Given that this is new construction and I can pre-wire for something, is there not an electric lock that I can control from the OPII and supply voltage via a hard wire, while still maintaining features such as keycodes for entry? I would appreciate someone directing me to something like this -- or explaining why such solutions just don't exist.
 
You can use the omni's access control features. So you will have a card reader at each door with electric door strikes. Swipe a card on the reader and the door opens.
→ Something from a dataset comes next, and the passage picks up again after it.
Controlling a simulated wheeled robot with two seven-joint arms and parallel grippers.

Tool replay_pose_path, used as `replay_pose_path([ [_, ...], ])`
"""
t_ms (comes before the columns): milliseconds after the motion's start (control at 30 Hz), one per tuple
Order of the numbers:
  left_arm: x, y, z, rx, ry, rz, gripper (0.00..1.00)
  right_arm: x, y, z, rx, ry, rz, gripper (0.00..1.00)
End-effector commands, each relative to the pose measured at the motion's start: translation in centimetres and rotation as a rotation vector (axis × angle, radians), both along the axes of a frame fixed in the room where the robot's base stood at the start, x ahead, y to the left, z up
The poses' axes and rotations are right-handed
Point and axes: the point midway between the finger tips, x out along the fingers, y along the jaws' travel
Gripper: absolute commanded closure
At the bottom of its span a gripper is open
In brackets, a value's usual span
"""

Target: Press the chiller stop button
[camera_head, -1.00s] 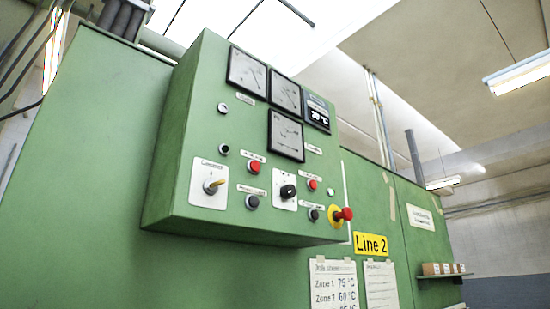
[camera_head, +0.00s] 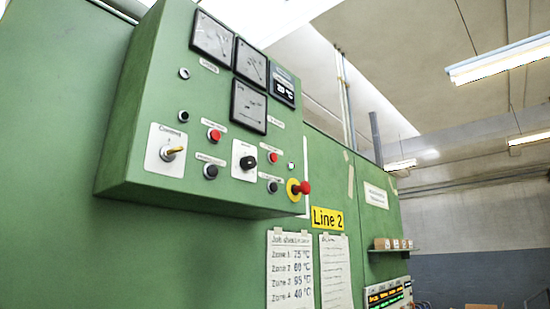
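A green control box (camera_head: 140,120) is mounted on the green machine wall and fills the left half of the head view. On its face are two small red buttons, one at the left (camera_head: 214,135) and one at the right (camera_head: 273,157). A black button (camera_head: 210,171) and another black button (camera_head: 272,187) sit below them. Their labels are too small to read, so I cannot tell which is the chiller stop button. A red mushroom button (camera_head: 304,187) on a yellow ring stands out at the lower right corner. Neither gripper is in view.
A brass toggle (camera_head: 172,153) and a black rotary knob (camera_head: 248,162) are also on the face, with dial gauges (camera_head: 212,39) and a temperature display (camera_head: 284,88) above. A Line 2 sign (camera_head: 327,219), paper sheets (camera_head: 293,270) and a shelf with small boxes (camera_head: 391,245) are right of the box.

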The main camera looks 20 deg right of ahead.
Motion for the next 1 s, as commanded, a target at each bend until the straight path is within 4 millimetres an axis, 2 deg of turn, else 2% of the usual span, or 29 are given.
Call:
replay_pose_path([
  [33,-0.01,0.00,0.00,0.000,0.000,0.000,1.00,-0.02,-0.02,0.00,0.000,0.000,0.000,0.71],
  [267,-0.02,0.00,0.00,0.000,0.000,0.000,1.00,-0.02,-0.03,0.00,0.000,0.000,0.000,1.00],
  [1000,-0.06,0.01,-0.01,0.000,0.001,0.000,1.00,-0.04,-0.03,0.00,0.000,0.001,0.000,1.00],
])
You can also open out from the omni remotely.
You can also use the omni's outputs to control the strikes without a reader.
You can also get electric dead bolts and control them the same way.
 
Standard electric strikes or electrified handlesets.

Either way, make sure your door hardware has the capability of opening freely without having to move a latch,etc. from the inside/secure side otherwise you're creating a deathtrap in case of fire.
 
Thanks for the replies.

I am looking at the seco-larm sd-997bq, an electric deadbolt controllable from the hai. This is the failsafe version. However, in the event that there is a fire and the power does not go out, should I have an egress button by every door?
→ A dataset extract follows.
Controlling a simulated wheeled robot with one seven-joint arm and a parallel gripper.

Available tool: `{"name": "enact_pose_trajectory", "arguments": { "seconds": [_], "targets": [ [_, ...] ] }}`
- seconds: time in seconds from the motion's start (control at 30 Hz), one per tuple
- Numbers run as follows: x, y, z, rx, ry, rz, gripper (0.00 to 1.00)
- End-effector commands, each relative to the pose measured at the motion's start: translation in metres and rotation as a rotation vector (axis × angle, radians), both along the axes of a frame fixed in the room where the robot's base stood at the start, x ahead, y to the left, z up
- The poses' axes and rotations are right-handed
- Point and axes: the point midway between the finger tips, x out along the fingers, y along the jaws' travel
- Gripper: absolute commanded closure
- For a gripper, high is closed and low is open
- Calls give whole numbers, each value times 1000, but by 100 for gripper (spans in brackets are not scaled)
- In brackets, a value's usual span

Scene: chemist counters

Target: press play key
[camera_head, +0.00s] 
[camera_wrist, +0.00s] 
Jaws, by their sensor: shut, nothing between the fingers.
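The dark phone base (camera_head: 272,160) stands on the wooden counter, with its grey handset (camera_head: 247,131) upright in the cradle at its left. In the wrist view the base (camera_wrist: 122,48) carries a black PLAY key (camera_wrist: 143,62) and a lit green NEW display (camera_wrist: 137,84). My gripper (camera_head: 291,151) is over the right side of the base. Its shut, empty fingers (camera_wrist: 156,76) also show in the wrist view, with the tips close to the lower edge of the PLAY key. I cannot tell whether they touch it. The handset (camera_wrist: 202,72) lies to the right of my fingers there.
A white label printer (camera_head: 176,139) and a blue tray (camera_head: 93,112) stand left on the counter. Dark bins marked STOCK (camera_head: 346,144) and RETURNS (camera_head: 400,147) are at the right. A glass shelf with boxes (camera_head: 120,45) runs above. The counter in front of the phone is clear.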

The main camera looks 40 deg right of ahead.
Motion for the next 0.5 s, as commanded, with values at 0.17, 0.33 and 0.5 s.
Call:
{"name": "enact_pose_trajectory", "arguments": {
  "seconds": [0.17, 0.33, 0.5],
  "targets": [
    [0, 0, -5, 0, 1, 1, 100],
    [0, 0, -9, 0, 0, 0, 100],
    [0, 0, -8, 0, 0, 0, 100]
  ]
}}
I am not sure I will be able to wire my smoke detectors up to the hai. Depends on what my builder is putting in.

Thanks again.
 
please correct me if I am wrong... but

Fail-safe means with no power to the device it is unlocked. Fail-secure means with no power to the device it is locked.

which would mean in a failure condition you are leaving your house unlocked?

When I installed my strikes (not deadbolts) I went with fail secure because you could just turn the handle as normal from inside to get out.
 
That is an interesting idea to use strikes. With deadbolts, I would want fail safe, so you could exit in the case of fire and power outage. However, I would think that you would need an egress button in case of fire and the power had not gone out.
 
I agree if you are going fail safe then you need a way to trigger the lock to let you out, either an egress button (Push to exit request) or a motion sensor pointed at a narrow area around the door to unlock when you get near it.
 
Deadbolts are death traps. Even fail-safe ones can stick over time and need "special knowledge" to get them to unlock.

I would use a fail-secure electric leverset or a strike as mentioned above...
 
I'll jump in here. I'm interested in the zwave type schlage electric deadbolts. They can be turned by hand from the inside so they're safe and secure during different failure situations.

My curiosity is about how to integrate these with my Elk. Is there any kind of serial interface to these things? Or can I perhaps command them via IP? I've already got a little server here that I use to read commands from the elk serially and send out commands on my IP network to control devices the Elk isn't compatible with but I'd love to know if some type of HTTP control scheme exists for the schlage/zwave gateway?

My end goal is to have these locks controlled by the Elk and its RFID reading capabilities.
 
I agree if you are going fail safe then you need a way to trigger the lock to let you out, either an egress button (Push to exit request) or a motion sensor pointed at a narrow area around the door to unlock when you get near it.

In my line of work, a REX PIR is not acceptable to the AHJ's as an emergency form of egress, especially so with maglocks and fail safe. You need a way to permanently interrupt power to the lock in the event of emergency.